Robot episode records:
☆ ☆ ☆ ☆

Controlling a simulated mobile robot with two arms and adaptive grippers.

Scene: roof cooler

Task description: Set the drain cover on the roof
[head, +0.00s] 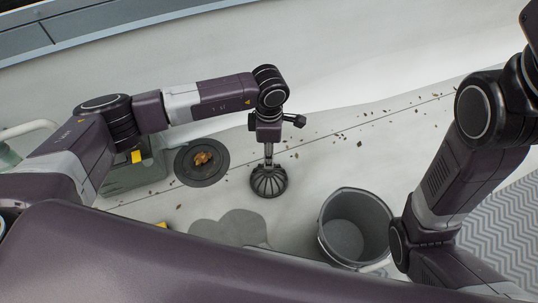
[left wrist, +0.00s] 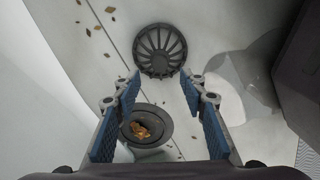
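The drain cover (head: 268,182), a dark ribbed dome, sits on the pale roof to the right of the drain. In the left wrist view the cover (left wrist: 160,50) shows from above, just beyond the fingertips. The round dark drain (head: 187,172) has brown leaves (head: 204,158) at its middle; it also shows between the fingers in the left wrist view (left wrist: 165,112). My left gripper (head: 268,158) points down over the cover, its blue-padded fingers (left wrist: 159,84) apart with nothing clearly held between them. My right gripper is out of view.
A grey bucket (head: 328,222) stands right of the cover, close to my right arm. A grey-green box (head: 128,180) is left of the drain, partly behind my left arm. Small debris (head: 360,127) lies along a roof seam. A zigzag-patterned mat (head: 505,240) is at the right.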

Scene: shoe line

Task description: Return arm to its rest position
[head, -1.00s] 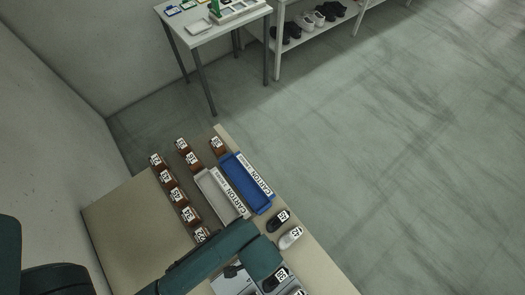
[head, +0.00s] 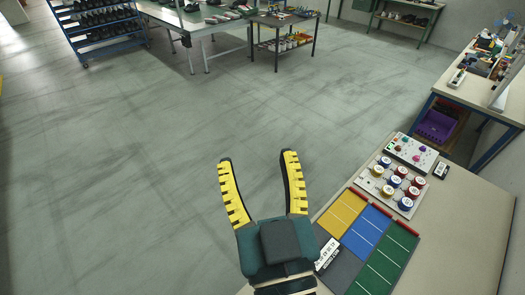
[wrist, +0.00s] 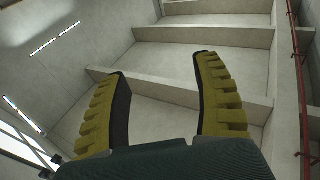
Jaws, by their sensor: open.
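My gripper (head: 256,160) is open and empty in the head view, with yellow ribbed fingers spread wide. It is held up in front of the camera, and bare floor shows between its fingers. In the wrist view my gripper (wrist: 160,68) also shows open, with nothing between the fingers. Behind it there are only walls, beams and ceiling lights.
At the lower right, a table (head: 455,235) bears yellow, blue, grey and green panels, a board with round pieces (head: 397,185) and a button panel (head: 411,152). Another bench (head: 470,92) with a purple bin (head: 436,126) stands behind. A shoe rack (head: 98,22) is far left. The floor is clear.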

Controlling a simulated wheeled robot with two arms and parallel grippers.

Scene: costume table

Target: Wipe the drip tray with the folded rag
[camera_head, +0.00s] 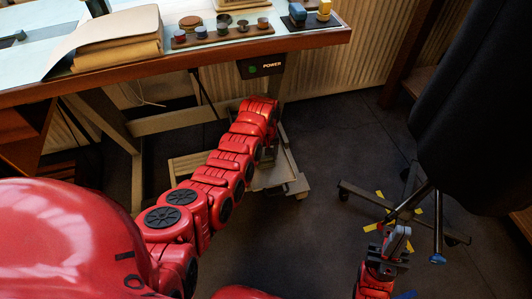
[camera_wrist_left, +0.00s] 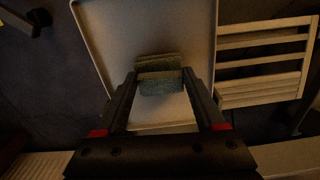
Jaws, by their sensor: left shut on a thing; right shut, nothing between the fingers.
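The folded rag (camera_wrist_left: 160,82) is grey-green and thick, and it sits between the fingers of my left gripper (camera_wrist_left: 160,90) in the left wrist view. My left gripper is shut on it. The drip tray (camera_wrist_left: 108,35) is a pale, shallow square with a raised rim, behind and below the rag. I cannot tell whether the rag touches it. In the head view my left arm reaches below the table, and its gripper is mostly hidden behind the arm. My right gripper (camera_head: 397,240) is shut and empty at the lower right.
A slatted pale frame (camera_wrist_left: 265,62) stands right beside the tray. The table edge (camera_head: 200,55) with a POWER panel (camera_head: 262,66) hangs above my left arm. A dark chair (camera_head: 470,110) with a wheeled base stands near my right gripper. Dark floor lies between.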

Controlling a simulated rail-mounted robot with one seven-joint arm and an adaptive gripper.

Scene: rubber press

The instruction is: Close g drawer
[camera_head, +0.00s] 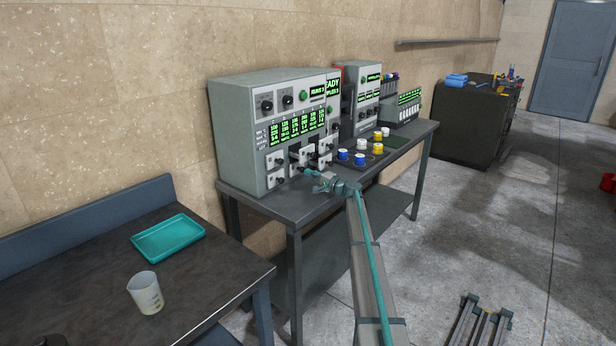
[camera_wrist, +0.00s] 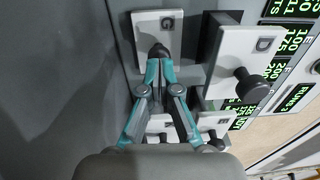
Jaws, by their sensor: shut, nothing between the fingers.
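In the wrist view, the G drawer (camera_wrist: 147,27) has a white front with a dark round knob (camera_wrist: 158,50). My gripper (camera_wrist: 158,66) is shut and empty, with its teal fingertips at this knob; I cannot tell whether they touch. The G front looks close to the cabinet face, but its exact depth is hard to judge. In the head view, my gripper (camera_head: 311,172) is at the lower drawer rows of the grey press cabinet (camera_head: 236,140). My arm end partly hides the drawers there.
The D drawer (camera_wrist: 238,62) beside G stands out from the cabinet, its dark side showing. More white drawer fronts (camera_wrist: 213,122) lie beside my fingers. Coloured-lid jars (camera_head: 360,159) stand on the bench right of the cabinet. A teal tray (camera_head: 168,238) and a beaker (camera_head: 146,293) sit on the nearer table.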

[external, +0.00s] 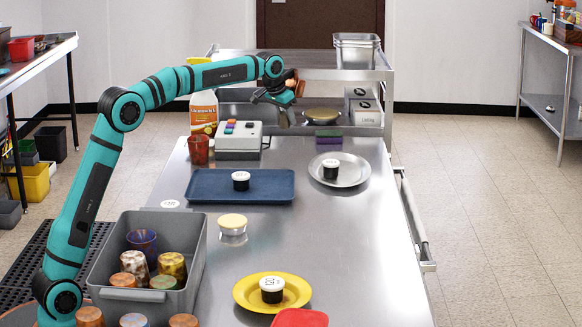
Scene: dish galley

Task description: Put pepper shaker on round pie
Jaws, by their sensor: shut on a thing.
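My gripper (284,103) is at the far end of the outstretched arm, above the back of the steel table. It is shut on a small greyish-brown object that looks like the pepper shaker (286,118); the fingers hide much of it. A flat, tan, round thing that looks like the round pie (322,115) sits just right of the gripper at the back, in a dark dish. The held object appears apart from it, to its left.
A grey machine with coloured buttons (239,142), an orange-labelled jug (203,113) and a red-brown cup (198,150) stand left of the gripper. A sponge (328,139) and metal plate (352,176) are nearer. A blue tray (215,187) lies mid-table.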

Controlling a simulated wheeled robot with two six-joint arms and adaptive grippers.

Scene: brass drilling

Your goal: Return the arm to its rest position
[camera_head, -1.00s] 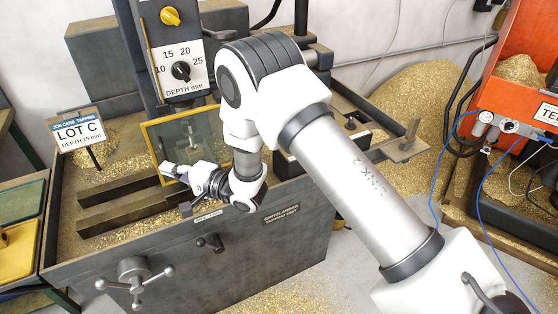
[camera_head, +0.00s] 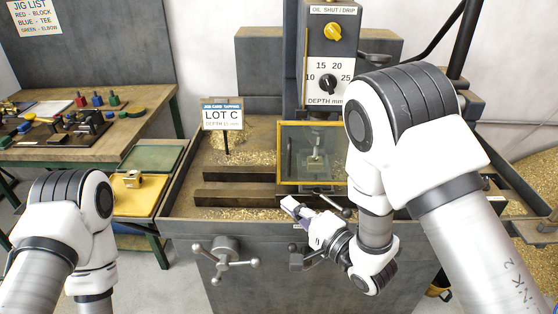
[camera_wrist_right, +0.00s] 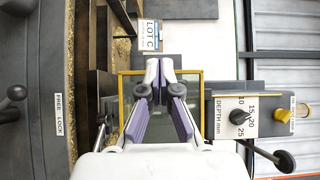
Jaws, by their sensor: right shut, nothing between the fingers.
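My right gripper (camera_head: 288,203) is in front of the drilling machine, just below the lower left of its yellow-framed clear guard (camera_head: 281,155). Its white fingers with purple pads are shut and hold nothing. In the right wrist view the gripper (camera_wrist_right: 161,82) points toward the guard (camera_wrist_right: 190,74), with its fingertips overlapping the pane in the picture. My right arm (camera_head: 470,220) comes in from the right and bends down at the elbow. My left arm (camera_head: 55,235) shows at the lower left, bent downward; its gripper is out of the picture.
The machine's front wall has a spoked handle (camera_head: 226,262) below my right gripper. A LOT C card (camera_head: 222,116) stands in the chip-strewn bed. The depth dial (camera_head: 327,84) is above the guard. A bench with jigs (camera_head: 150,118) and a yellow tray (camera_head: 134,200) stand at left.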

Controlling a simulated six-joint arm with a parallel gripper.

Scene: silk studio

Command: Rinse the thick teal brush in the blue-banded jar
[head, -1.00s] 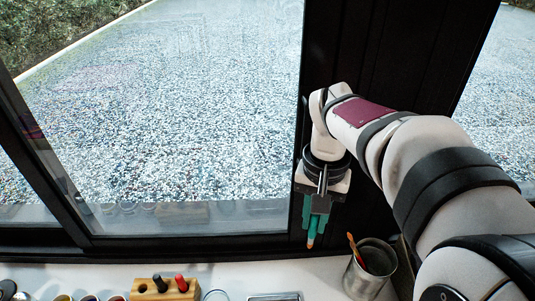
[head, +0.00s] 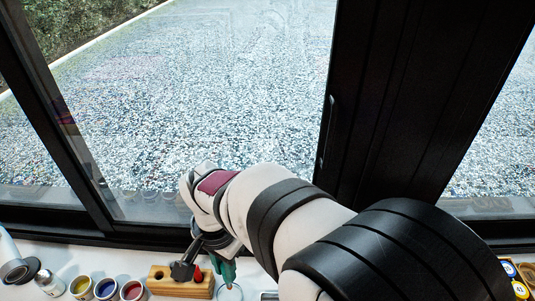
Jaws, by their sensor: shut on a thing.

☆ ☆ ☆ ☆

> _SHORT PROBLEM_
Every line of the data should be copied as it stands, without the images.

> _FULL OUTPUT_
Controlling a simulated mobile robot with two arms and adaptive grippers.

Scene: roof cooler

Task description: Set the drain cover on the roof
[head, +0.00s] 
[left wrist, +0.00s] 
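The drain cover (head: 268,182), a dark ribbed dome, sits on the pale roof to the right of the drain. In the left wrist view the cover (left wrist: 160,50) shows from above, just beyond the fingertips. The round dark drain (head: 187,172) has brown leaves (head: 204,158) at its middle; it also shows between the fingers in the left wrist view (left wrist: 165,112). My left gripper (head: 268,158) points down over the cover, its blue-padded fingers (left wrist: 159,84) apart with nothing clearly held between them. My right gripper is out of view.
A grey bucket (head: 328,222) stands right of the cover, close to my right arm. A grey-green box (head: 128,180) is left of the drain, partly behind my left arm. Small debris (head: 360,127) lies along a roof seam. A zigzag-patterned mat (head: 505,240) is at the right.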

Scene: shoe line

Task description: Return arm to its rest position
[head, -1.00s] 
[head, +0.00s] 
[wrist, +0.00s] 
Jaws, by their sensor: open.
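My gripper (head: 256,160) is open and empty in the head view, with yellow ribbed fingers spread wide. It is held up in front of the camera, and bare floor shows between its fingers. In the wrist view my gripper (wrist: 160,68) also shows open, with nothing between the fingers. Behind it there are only walls, beams and ceiling lights.
At the lower right, a table (head: 455,235) bears yellow, blue, grey and green panels, a board with round pieces (head: 397,185) and a button panel (head: 411,152). Another bench (head: 470,92) with a purple bin (head: 436,126) stands behind. A shoe rack (head: 98,22) is far left. The floor is clear.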

Controlling a simulated wheeled robot with two arms and parallel grippers.

Scene: costume table

Target: Wipe the drip tray with the folded rag
[camera_head, +0.00s] 
[camera_wrist_left, +0.00s] 
Jaws, by their sensor: left shut on a thing; right shut, nothing between the fingers.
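The folded rag (camera_wrist_left: 160,82) is grey-green and thick, and it sits between the fingers of my left gripper (camera_wrist_left: 160,90) in the left wrist view. My left gripper is shut on it. The drip tray (camera_wrist_left: 108,35) is a pale, shallow square with a raised rim, behind and below the rag. I cannot tell whether the rag touches it. In the head view my left arm reaches below the table, and its gripper is mostly hidden behind the arm. My right gripper (camera_head: 397,240) is shut and empty at the lower right.
A slatted pale frame (camera_wrist_left: 265,62) stands right beside the tray. The table edge (camera_head: 200,55) with a POWER panel (camera_head: 262,66) hangs above my left arm. A dark chair (camera_head: 470,110) with a wheeled base stands near my right gripper. Dark floor lies between.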

Controlling a simulated rail-mounted robot with one seven-joint arm and an adaptive gripper.

Scene: rubber press

The instruction is: Close g drawer
[camera_head, +0.00s] 
[camera_wrist, +0.00s] 
Jaws, by their sensor: shut, nothing between the fingers.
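In the wrist view, the G drawer (camera_wrist: 147,27) has a white front with a dark round knob (camera_wrist: 158,50). My gripper (camera_wrist: 158,66) is shut and empty, with its teal fingertips at this knob; I cannot tell whether they touch. The G front looks close to the cabinet face, but its exact depth is hard to judge. In the head view, my gripper (camera_head: 311,172) is at the lower drawer rows of the grey press cabinet (camera_head: 236,140). My arm end partly hides the drawers there.
The D drawer (camera_wrist: 238,62) beside G stands out from the cabinet, its dark side showing. More white drawer fronts (camera_wrist: 213,122) lie beside my fingers. Coloured-lid jars (camera_head: 360,159) stand on the bench right of the cabinet. A teal tray (camera_head: 168,238) and a beaker (camera_head: 146,293) sit on the nearer table.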

[external, +0.00s] 
Scene: dish galley

Task description: Put pepper shaker on round pie
Jaws, by their sensor: shut on a thing.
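My gripper (284,103) is at the far end of the outstretched arm, above the back of the steel table. It is shut on a small greyish-brown object that looks like the pepper shaker (286,118); the fingers hide much of it. A flat, tan, round thing that looks like the round pie (322,115) sits just right of the gripper at the back, in a dark dish. The held object appears apart from it, to its left.
A grey machine with coloured buttons (239,142), an orange-labelled jug (203,113) and a red-brown cup (198,150) stand left of the gripper. A sponge (328,139) and metal plate (352,176) are nearer. A blue tray (215,187) lies mid-table.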

Controlling a simulated wheeled robot with two six-joint arms and adaptive grippers.

Scene: brass drilling

Your goal: Return the arm to its rest position
[camera_head, -1.00s] 
[camera_head, +0.00s] 
[camera_wrist_right, +0.00s] 
Jaws, by their sensor: right shut, nothing between the fingers.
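My right gripper (camera_head: 288,203) is in front of the drilling machine, just below the lower left of its yellow-framed clear guard (camera_head: 281,155). Its white fingers with purple pads are shut and hold nothing. In the right wrist view the gripper (camera_wrist_right: 161,82) points toward the guard (camera_wrist_right: 190,74), with its fingertips overlapping the pane in the picture. My right arm (camera_head: 470,220) comes in from the right and bends down at the elbow. My left arm (camera_head: 55,235) shows at the lower left, bent downward; its gripper is out of the picture.
The machine's front wall has a spoked handle (camera_head: 226,262) below my right gripper. A LOT C card (camera_head: 222,116) stands in the chip-strewn bed. The depth dial (camera_head: 327,84) is above the guard. A bench with jigs (camera_head: 150,118) and a yellow tray (camera_head: 134,200) stand at left.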

Controlling a simulated six-joint arm with a parallel gripper.

Scene: silk studio

Command: Rinse the thick teal brush in the blue-banded jar
[head, -1.00s] 
[head, +0.00s] 
Jaws, by their sensor: shut on a thing.

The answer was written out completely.